Expanding the operations of your business to multiple cities can place a significant burden on your team -- and bank account. This is the challenge Michael Alexis faced when his company, Team Building, first ventured out of its home of New York to cities across the country.
In this interview with Inverse, he details what went wrong when his company scaled up, and how the issue got fixed in the Q&A (edited for length and clarity) below.
Tell us what your company does.
We run team building activities in more than 16 U.S. cities, including New York City, San Francisco, Chicago and Los Angeles. Team building is an investment that organizations make in their staff, with a goal of improving communication and collaboration between employees, productivity, retention and other important factors. Our team building activities include guacamole making competitions, scavenger hunts, museum tours and more.
At what point did you scale up, and what did that growth look like?
Our first operating location was New York City. Our team was very small, with onsite facilitators supported by a few contractors that did tasks like admin, marketing and sales. Once we had some reliable processes and could justify more admin and marketing spend, around the $100,000 revenue mark, we started to expand to additional cities. We launched Washington D.C. first, because of its proximity to NYC. Next was San Francisco, Chicago and Los Angeles. We selected these cities based on market potential; there are large companies that invest in team building activities for their staff. Once we had this foundation of five cities, we hired additional full-time staff, invested more in marketing and were able to quickly launch the other 11+ cities we now operate in.

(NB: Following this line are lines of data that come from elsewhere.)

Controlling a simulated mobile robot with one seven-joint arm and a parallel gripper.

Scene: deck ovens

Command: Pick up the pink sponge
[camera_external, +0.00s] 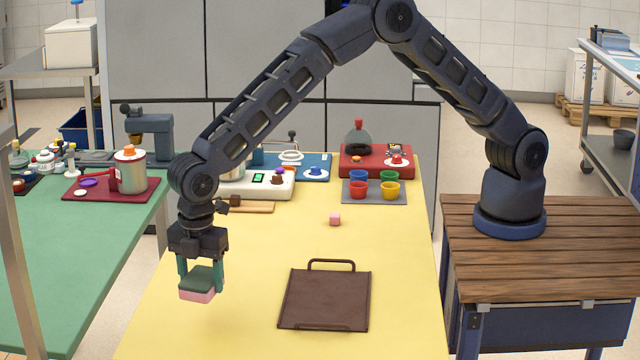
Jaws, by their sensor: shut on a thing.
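The pink sponge (197,296) has a dark green top layer and a pink lower layer. It is between the two green fingers of my gripper (201,275), near the left edge of the yellow table. My gripper points down and is shut on the sponge's sides. I cannot tell for sure whether the sponge's underside touches the table or is a little above it.
A brown board with a handle (325,299) lies right of the sponge. Coloured cups on a grey mat (373,200), a scale (265,186) and a red tray (376,168) stand farther back. The yellow table's front is clear.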

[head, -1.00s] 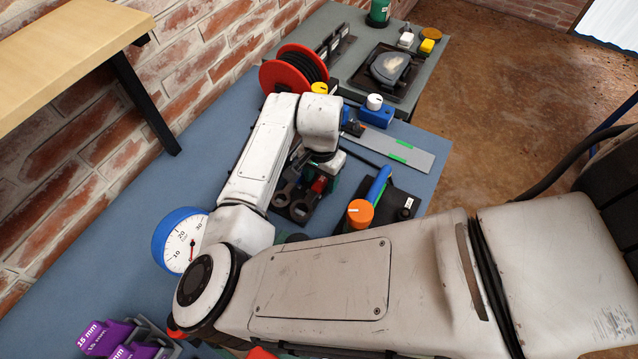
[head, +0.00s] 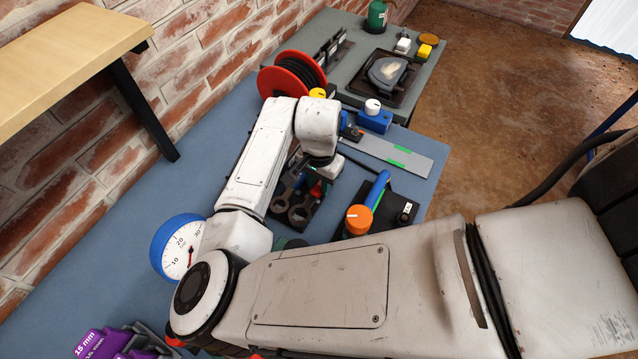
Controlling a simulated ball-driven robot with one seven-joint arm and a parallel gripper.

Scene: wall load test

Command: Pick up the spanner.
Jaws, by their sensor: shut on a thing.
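My gripper (head: 320,162) is below the wrist at the middle of the head view, and the wrist hides most of it. It is shut on a dark grey spanner (head: 291,190), though the fingers and the grip point are hidden. The spanner shows beside the wrist, over a dark area with ring-shaped parts (head: 300,214) on the blue bench (head: 125,290). I cannot tell where the spanner ends and these parts begin, nor whether it is clear of the bench.
A dial gauge (head: 177,250) and purple blocks (head: 95,343) lie left. A black box with an orange knob (head: 359,219) and blue handle (head: 377,189) is right. A steel rule (head: 405,160), a blue block with white knob (head: 374,117) and a red cable reel (head: 277,80) lie beyond.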

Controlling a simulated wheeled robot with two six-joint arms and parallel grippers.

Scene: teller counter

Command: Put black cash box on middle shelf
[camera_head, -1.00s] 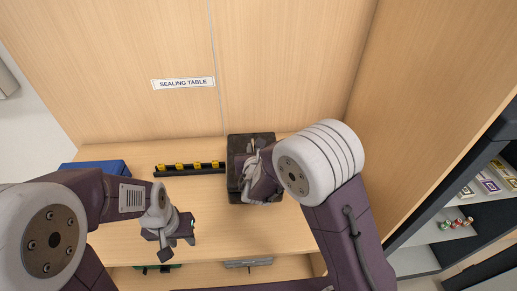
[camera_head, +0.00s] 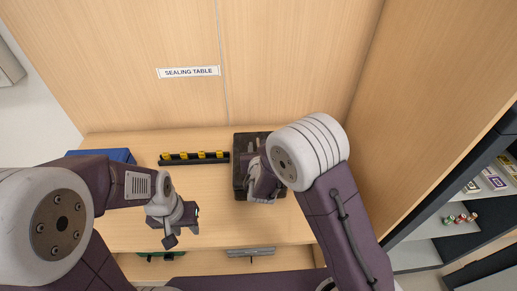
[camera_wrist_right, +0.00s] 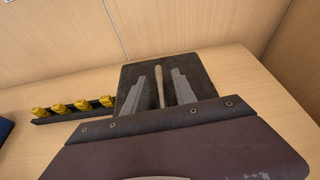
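The black cash box (camera_head: 240,183) lies on the wooden table against the back panel, partly hidden by my right arm in the head view. In the right wrist view, the black box (camera_wrist_right: 200,72) has a pale bar-like handle (camera_wrist_right: 158,86) on top. My right gripper (camera_head: 253,166) is over the box. Its two grey fingers (camera_wrist_right: 159,92) are apart, one on each side of the handle, with gaps showing. My left gripper (camera_head: 184,228) hangs empty over the table's front left; its finger gap is not clear. A shelf unit (camera_head: 427,226) stands at the right.
A black rack (camera_head: 206,161) with yellow pieces lies just left of the box. A blue object (camera_head: 118,155) is at the table's left. Shelves at right hold small cards (camera_head: 494,180) and coloured cylinders (camera_head: 461,219). A tall wooden panel (camera_head: 420,110) borders the table's right side.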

What went wrong when you scaled up?
The greatest challenge in scaling was making sure we had sufficient work available to employees in each city. Essentially we have a localized “chicken and egg problem." With each launch, we needed staff available to run the events, and also enough events to justify the hire. When many companies scale, they can grow by leveraging existing relationships. For example, selling more to the clients they already have. In our case, the chicken-egg scenario was only marginally helped by our contacts and business relationships in other cities; it was just different markets with different decision makers.
How bad did things get?
Our first expansion was expensive, but relatively smooth. As we tried to launch more cities at a faster pace, we had trouble retaining staff. We would invest at least dozens of hours and thousands of dollars in finding and training local facilitators. With those team members in place, we would start marketing and generating leads for our sales team. This process could easily have a lag on actually running those team building activities for weeks or even months.
During this time, our local facilitators would look for other work or otherwise become unavailable to us, and we would need to invest in the hiring process again. This challenge and expense was compounded because we needed multiple-facilitators trained-up in each city to make sure someone would be available at a client's desired time for their event. Overall, our growth was slow, expensive and frustrating.
How did you fix the issue?
One way we overcame this problem is by using a hub and spoke approach to labor. For example, our team members in Austin are able to serve Dallas, Houston and San Antonio as well. Similarly, our Los Angeles team regularly travels to San Francisco and Seattle for corporate events in those cities. This arrangement means that employees in our hub cities get more work, while we can offer our team building activities in many more cities than otherwise possible.
Another strategy that has been successful is soft launching cities. Previously, we believed we needed to have a local team in place before we started marketing; just in case a client wanted to book an event immediately or within a few days. Now, we do marketing work first to generate interest and then when we have a list of potential clients we start selling the events. This method is successful in making sure we have enough work for facilitators from the start.
Where did you get the idea for the fix?
The strategy evolved organically from business opportunities that came to us. For example, we would have a potential client in Boston when we didn't already have operations there. We wanted the revenue to help fuel our growth, so we would fly in team members from NYC or Washington D.C. As these opportunities came more frequently, we started to streamline the process for checking staff availability, booking flights and other travel arrangements. With those processes in place we saw an opportunity to do it more consistently and profitably.
What do things look like now that you’ve corrected the problem?
Launching new cities is considerably more efficient and less expensive than it used to be. For example, we don't have the large upfront cost of hiring. This reduced expense means that we can scale more quickly.
However, there is one drawback of our strategy: we spend a lot more on travel. Buying flights for team members as often as we do is still a significant investment. The advantage is that we can spread these costs out over months and years, and the cost is always associated with a revenue generating activity (running events for clients).
What did you learn from this experience that other business leaders need to know?
One of my life lessons is "don't make it harder than it has to be." For example, if you want to lose weight then you don't need to bake quinoa and asparagus muffins with agave syrup -- it’s a much more direct route to drink more water, eat more veggies and reduce your sugar intake.
For us, we didn't need to do the hard thing -- hiring and investing in local staff. Instead, we found an easier way, which was running the events with staff we already have. I believe you could apply this principle in a wide variety of settings and especially with scaling.